Indeed, a shift in broadband policy would leave existing subcontractors with their own catch-22: how can they invest heavily in FttP skills to complete their existing obligations with the knowledge that those skills will become obsolete once the existing contracts are complete, and they then find themselves tendering for FttN work instead?

Turnbull may be planning to resolve this issue by simply engaging Telstra's existing field workers to build his NBN — he does seem to be taking Telstra completely for granted as he spruiks his anti-NBN project — but something tells me they might prove to be busier with other projects than he now thinks.

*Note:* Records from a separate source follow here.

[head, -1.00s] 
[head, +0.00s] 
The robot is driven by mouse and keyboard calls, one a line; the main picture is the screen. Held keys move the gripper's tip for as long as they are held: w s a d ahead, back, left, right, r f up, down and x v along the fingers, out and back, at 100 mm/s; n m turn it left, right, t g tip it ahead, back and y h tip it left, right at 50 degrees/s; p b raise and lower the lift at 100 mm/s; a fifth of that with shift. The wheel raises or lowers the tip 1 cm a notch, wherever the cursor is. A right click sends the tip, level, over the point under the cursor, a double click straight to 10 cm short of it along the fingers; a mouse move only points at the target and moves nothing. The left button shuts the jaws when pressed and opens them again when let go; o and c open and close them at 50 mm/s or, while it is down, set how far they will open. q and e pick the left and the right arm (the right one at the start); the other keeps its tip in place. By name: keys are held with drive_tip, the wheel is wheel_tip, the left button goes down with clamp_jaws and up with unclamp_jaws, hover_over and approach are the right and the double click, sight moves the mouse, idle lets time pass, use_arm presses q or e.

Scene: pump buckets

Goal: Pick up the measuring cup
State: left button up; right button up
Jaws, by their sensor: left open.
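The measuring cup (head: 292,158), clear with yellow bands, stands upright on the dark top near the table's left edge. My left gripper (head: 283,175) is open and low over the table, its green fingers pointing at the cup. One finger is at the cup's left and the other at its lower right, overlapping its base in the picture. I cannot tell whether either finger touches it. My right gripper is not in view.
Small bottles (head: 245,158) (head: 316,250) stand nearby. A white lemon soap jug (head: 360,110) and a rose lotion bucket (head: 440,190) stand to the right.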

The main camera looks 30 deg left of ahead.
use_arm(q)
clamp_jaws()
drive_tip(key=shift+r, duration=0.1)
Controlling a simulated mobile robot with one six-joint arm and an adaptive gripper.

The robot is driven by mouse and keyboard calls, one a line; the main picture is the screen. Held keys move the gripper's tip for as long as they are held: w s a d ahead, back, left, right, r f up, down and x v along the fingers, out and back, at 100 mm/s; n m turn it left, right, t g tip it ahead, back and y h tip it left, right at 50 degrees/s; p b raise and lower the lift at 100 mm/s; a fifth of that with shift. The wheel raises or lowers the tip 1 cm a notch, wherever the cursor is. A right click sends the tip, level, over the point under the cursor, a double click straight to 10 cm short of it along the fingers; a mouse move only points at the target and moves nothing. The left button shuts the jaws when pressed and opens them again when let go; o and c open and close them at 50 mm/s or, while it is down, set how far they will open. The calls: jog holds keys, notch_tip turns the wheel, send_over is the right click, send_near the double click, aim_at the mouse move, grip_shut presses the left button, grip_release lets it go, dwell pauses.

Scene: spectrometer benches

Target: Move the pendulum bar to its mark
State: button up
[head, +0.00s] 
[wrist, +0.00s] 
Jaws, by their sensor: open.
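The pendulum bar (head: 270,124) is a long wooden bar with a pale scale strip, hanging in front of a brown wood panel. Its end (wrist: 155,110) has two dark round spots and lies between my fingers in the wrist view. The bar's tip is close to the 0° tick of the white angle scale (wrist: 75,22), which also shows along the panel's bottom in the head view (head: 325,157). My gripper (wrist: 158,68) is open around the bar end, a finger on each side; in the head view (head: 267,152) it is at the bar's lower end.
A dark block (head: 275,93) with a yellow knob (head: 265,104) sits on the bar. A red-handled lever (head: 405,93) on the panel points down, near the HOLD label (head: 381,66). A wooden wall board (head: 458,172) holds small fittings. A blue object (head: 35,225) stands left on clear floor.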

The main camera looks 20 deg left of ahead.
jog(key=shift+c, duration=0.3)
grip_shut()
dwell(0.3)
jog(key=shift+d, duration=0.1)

If this proves to be the case, the yawning skills gap could prove to be as much of a bugbear for the Coalition's NBN as it has been for Labor's — and it could quickly blow out Turnbull's projected completion dates as the Coalition's incredibly ambitious and optimistic delivery timeframes meet the ponderous reality of Australia's labour market.

What do you think? Will NBN Co intervention get subbies' training investments back on track? Will a change to FttN engender a training disaster? And can the Coalition stimulate the necessary training investments where Labor has failed?